Взять, к примеру, те же группы эвакуации. Да никогда группы эвакуации «двухсотых» и «трехсотых» никто не трогал. Повоевали, своих растянули и все. А сейчас тела ребят забрать невозможно. Бьют по нам и все тут. Это как вообще? Это верх цинизма.
Тело ведь нужно земле придать. Это же воины! Мы даем им проводить эвакуацию. Они тела своих забирают. И «трехсотых» тоже даем забирать. Они — нет.
— Тем не менее у тех же мариупольцев, беженцев из Соледара, Артемовска и других городов масса претензий и к представителям националистических формирований и даже к ВСУ. Масса военных преступлений, совершенных ими.

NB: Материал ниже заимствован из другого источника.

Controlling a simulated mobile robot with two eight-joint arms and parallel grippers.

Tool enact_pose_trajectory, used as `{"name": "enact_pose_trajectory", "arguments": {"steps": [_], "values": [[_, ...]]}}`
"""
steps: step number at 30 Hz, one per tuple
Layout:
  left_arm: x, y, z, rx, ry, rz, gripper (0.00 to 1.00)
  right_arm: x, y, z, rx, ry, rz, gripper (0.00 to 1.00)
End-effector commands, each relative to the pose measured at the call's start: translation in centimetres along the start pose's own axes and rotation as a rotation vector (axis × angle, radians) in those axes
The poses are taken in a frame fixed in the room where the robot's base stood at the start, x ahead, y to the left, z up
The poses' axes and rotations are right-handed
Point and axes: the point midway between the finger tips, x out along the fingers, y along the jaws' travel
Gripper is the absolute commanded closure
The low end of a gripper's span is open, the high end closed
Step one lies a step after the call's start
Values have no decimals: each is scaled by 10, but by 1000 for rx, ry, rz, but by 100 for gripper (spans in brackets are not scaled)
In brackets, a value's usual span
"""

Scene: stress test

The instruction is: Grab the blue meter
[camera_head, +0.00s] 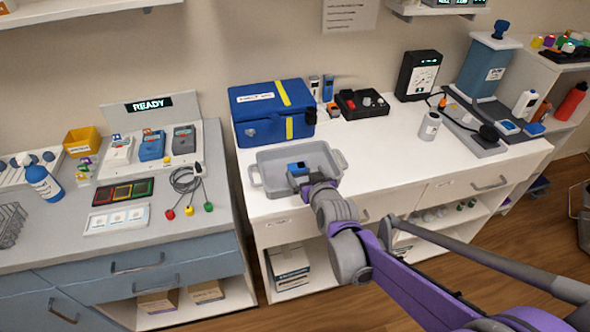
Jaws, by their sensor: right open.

— Так у них пьянство и наркомания процветают. Это одна из возможных причин. Пьянство — повальное. Наркотики — в порядке вещей. Заскакиваешь на их позиции, заглядываешь в рюкзак — и чего там только нет наркотического. И пленные об этом рассказывают. Говорят, что командиры рот выдают это дело: таблетки или уколоться.
— А вам с наемниками сталкиваться приходилось?
— И не раз. Напор, когда атакуешь, они дают сильный, но не долговременный. Видят, что все равно напираем — снимаются. Славяне воюют иначе.
— И чего ради они приезжают?
— Деньги.
— Действительно так много платят?
— Суммы называют разные, но едут в основном из-за денег. Ни один не сказал, что приехал воевать за идею или из патриотических соображений. Да и какой патриотизм у наемника? Он из Италии, Испании или Польши приехал. Ну какой у него может быть патриотизм на Донбасской земле? Да никакого. Нечего им тут делать, если не ради денег.
— В 2014 году иностранцы ехали к нам, чтобы воевать за Донбасс. И вполне бескорыстно.
— У меня и сейчас два гражданина Франции служат.
— И как они воспринимают эту войну?
— Они на нашей стороне. А почему вообще приехали сюда? Потому что у одного мама из Луганска, а у другого вся семья из Донецка. Уехали жить во Францию, там они и познакомились, два друга. Началась в 2014 году война — сюда приехали.